Heureusement, il existe déjà des stratégies et des méthodes efficaces, notamment l’agroforesterie sous toutes ses formes. Adaptée au sol et au climat locaux, l’intégration d’arbres dans les champs et les prairies crée certains des paysages les plus productifs et les plus précieux d’un point de vue écologique dans le monde entier. Les systèmes sylvopastoraux, qui font paître le bétail entre les arbres, ont été développés il y a des milliers d’années et existent encore dans certains endroits. En Espagne, ces paysages en mosaïque sont connus sous le nom de Dehesa (au Portugal, sous le nom de Montado) et, bien qu’en déclin, ils occupent encore environ 3,5 à 4 millions d’hectares de terres dans le sud de la péninsule ibérique.

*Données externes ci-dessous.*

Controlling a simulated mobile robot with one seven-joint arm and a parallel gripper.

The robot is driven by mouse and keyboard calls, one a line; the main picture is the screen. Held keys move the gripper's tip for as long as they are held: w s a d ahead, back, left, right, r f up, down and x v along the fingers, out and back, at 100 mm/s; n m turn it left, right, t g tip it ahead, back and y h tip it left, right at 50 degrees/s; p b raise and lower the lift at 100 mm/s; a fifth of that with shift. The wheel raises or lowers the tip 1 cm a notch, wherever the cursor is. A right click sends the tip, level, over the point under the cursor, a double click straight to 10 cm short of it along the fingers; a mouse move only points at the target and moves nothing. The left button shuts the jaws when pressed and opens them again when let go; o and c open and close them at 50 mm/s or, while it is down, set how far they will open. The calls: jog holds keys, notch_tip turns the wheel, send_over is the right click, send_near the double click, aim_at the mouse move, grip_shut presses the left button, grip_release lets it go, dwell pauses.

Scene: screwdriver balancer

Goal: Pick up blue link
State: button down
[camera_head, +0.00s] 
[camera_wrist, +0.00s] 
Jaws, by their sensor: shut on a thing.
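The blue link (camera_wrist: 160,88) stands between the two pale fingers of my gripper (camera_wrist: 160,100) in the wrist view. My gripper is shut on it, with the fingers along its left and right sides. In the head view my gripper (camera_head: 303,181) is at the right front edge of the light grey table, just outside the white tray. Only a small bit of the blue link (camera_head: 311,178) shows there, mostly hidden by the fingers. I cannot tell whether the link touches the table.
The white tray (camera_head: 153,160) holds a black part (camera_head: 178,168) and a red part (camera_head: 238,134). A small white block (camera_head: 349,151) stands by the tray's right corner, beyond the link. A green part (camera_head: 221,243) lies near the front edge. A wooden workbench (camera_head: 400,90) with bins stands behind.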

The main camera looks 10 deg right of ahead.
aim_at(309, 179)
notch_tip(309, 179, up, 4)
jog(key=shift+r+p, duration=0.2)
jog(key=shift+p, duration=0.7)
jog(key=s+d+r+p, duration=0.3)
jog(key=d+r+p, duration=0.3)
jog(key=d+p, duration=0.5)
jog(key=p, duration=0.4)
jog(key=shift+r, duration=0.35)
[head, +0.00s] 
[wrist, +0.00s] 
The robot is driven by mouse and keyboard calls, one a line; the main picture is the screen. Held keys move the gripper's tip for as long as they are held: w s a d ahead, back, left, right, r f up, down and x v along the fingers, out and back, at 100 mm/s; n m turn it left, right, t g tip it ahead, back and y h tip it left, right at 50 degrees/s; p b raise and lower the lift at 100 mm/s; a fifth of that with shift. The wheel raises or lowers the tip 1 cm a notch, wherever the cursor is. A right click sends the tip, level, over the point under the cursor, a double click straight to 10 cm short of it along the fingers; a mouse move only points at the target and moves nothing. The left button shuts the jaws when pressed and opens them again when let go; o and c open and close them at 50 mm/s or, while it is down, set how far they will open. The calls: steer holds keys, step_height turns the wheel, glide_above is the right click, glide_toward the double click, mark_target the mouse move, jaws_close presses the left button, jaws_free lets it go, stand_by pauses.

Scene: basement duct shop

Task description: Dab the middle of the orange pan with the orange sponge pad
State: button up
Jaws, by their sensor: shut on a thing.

La plupart des types d’agroforesterie fournissent non seulement de la nourriture et un habitat pour la faune, mais aussi du bois pour la construction et le chauffage. En même temps, ils freinent l’érosion, retiennent l’humidité dans le sol, augmentent l’humus et alimentent les cycles locaux de l’eau. Au lieu de dégrader la terre, ces systèmes deviennent chaque année plus productifs et plus résistants. Avec chaque nouveau millimètre d’humus, la capacité du sol à absorber et à stocker l’eau augmente ; les micro-organismes construisent leurs réseaux complexes de recyclage et de distribution des nutriments ; les hyphes fongiques tissent leurs toiles entre les plantes et étendent leurs tentacules dans les profondeurs.
Cette évolution nécessite des politiques qui soutiennent et protègent l’agronomie locale à petite échelle, l’accès à la terre et aux ressources pour les personnes désireuses de construire ces systèmes. Il nécessite une éducation qui nous apprend à cultiver les compétences nécessaires. Et surtout, il faut une autre façon de penser, de nouvelles vertus et de nouvelles valeurs. Imaginez une société où presque tout le monde participe à la culture de la nourriture. L’homme redevient un élément de l’écosystème et la nature dépasse les limites des zones de conservation désignées. Une telle société donne naissance à des paysages entièrement différents, où les monocultures disparaissent, où les arbres et les arbustes prolifèrent et où le sol se régénère. Ces paysages créent un climat vivable, donnent naissance à leurs propres orages, assurent le cycle de l’eau et nourrissent en même temps leurs habitants.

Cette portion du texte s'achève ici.